Do you actually know anything at all about markets Louise? Do you think a Shadow Chancellor has any ability at all to move the value of sterling? Either you've bought Nulabour spin hook line and sinker or you're showing real ignorance.
To remind you sterling has fallen almost 30% against in recent weeks before Osborne commented on it at all. Now tell me, why do you think that is?

I agree with every word Jonathan Isaby says here.
The media has gone way too far in lionising the PM - everywhere I look on the news Gordon Brown seems to be involved in some positive way.
Last night on the BBC wasn't about Osborne's criticism, it was about Gordon Brown regretting this criticism! If that isn't biased reporting I'd like to know what is.

"One of the most amazing facts about Gordon Brown's career has been building of a political myth by the political lobby.
And no matter how many times the Emperor is found to have no clothes, they will come back and try and dress him again, this time in a lycra superman suit that doesn't fit."

Votedave, I wrote that, and then I saw the very last sketch on Bremner&Co's programme tonight!
Nuff said.

It is both the right and duty of the Opposition to hold the Government to account

Like they did over Iraq, for instance. I'm glad they held the government to account there, instead of supporting an illegal war for oil!

Gordon Brown doesn't like being criticised - well all I can say is, "Get stuck in George". There are enough reported cases of Gordon getting in a huff and storming and blustering at Tony Blair when he was PM but our front bench don't need to cave in to these blatant bully-boy tactics! Let him rant and storm - the more the better!

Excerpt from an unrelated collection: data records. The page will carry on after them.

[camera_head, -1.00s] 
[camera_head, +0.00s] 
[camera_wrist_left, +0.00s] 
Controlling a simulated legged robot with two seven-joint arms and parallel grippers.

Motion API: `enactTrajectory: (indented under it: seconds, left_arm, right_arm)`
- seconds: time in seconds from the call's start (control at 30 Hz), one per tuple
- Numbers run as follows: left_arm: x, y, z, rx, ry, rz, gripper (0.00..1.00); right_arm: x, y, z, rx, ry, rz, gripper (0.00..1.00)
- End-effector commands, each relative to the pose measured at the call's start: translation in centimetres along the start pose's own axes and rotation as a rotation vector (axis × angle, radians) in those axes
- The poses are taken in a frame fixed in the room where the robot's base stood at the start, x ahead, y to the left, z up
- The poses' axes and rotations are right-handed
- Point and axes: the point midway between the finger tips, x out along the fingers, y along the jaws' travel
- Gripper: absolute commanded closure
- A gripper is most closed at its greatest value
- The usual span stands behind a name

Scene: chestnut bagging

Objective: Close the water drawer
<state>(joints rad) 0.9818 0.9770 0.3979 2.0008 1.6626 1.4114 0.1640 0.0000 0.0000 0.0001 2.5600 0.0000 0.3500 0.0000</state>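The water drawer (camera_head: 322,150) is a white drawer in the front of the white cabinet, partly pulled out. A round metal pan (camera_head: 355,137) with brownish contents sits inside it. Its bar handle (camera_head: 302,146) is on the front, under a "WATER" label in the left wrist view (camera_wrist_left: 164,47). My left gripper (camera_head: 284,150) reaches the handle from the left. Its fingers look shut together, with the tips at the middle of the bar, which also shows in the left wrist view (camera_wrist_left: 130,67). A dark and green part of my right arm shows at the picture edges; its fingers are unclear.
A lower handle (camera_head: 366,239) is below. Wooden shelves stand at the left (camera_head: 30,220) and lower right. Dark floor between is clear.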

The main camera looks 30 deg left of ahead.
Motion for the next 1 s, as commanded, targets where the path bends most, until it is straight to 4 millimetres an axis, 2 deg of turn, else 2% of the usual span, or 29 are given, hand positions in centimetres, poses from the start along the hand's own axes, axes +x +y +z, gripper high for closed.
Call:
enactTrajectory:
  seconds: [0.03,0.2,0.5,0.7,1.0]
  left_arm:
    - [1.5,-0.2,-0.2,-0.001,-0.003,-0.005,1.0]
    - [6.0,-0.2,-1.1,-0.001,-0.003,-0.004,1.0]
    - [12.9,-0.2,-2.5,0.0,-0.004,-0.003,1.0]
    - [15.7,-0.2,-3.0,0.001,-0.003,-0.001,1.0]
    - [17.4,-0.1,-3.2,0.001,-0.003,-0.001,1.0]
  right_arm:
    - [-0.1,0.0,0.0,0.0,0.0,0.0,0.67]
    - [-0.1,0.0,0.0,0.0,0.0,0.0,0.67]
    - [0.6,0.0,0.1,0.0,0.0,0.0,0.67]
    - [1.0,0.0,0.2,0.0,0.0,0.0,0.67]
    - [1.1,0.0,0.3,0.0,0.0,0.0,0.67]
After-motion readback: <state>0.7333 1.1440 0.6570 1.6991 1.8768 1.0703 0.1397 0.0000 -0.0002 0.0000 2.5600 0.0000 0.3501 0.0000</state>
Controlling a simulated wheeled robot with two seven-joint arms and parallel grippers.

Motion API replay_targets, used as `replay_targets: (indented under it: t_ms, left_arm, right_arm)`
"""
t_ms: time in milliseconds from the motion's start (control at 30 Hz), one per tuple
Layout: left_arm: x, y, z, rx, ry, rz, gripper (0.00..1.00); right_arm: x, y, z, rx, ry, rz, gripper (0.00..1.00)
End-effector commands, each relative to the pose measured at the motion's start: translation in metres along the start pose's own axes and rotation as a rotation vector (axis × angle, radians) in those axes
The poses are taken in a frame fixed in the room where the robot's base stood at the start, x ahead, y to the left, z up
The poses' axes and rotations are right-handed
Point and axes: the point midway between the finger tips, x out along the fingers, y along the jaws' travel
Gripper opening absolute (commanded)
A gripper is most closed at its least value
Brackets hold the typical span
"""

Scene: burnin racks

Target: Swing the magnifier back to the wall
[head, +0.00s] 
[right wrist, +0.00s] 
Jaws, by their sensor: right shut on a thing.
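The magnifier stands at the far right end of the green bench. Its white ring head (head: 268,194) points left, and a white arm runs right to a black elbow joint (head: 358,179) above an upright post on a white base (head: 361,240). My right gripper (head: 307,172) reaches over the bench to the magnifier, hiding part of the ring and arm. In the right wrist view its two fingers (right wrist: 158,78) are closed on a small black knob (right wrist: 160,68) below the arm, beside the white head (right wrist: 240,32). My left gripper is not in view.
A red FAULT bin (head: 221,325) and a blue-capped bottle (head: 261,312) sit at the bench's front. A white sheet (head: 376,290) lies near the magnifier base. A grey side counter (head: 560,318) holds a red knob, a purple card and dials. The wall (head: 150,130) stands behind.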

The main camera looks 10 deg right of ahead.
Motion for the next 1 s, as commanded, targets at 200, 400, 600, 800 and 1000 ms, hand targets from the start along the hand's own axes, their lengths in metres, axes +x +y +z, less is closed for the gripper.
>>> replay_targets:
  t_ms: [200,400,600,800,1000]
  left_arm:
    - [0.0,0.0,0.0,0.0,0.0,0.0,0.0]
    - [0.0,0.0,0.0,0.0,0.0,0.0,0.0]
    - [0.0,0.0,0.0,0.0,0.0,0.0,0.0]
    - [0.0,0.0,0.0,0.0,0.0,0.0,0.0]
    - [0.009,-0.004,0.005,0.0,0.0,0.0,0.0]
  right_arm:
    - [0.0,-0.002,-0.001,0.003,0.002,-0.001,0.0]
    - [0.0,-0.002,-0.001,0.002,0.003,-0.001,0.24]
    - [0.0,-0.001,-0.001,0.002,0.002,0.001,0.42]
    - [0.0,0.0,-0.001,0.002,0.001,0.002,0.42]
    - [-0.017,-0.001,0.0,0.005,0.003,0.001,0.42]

Cameron has to unveil a new line of attack - maybe starting at PMQ - when brown starts one of his self-satisfying monologues:

here he goes again... the old style professional politician with half truths... getting out his credit card again...trying to buy your votes and sending you the bill after the next election..destrying the country's economy in the process

stunned that this thread has attracted fewer comments than DD's choice of music above!
Personally I think the tide is beginning to turn. The farce of the G20 which achieved nothing will be commented on today and I suspect that Brown's abject handling of this crisis will be laid bare.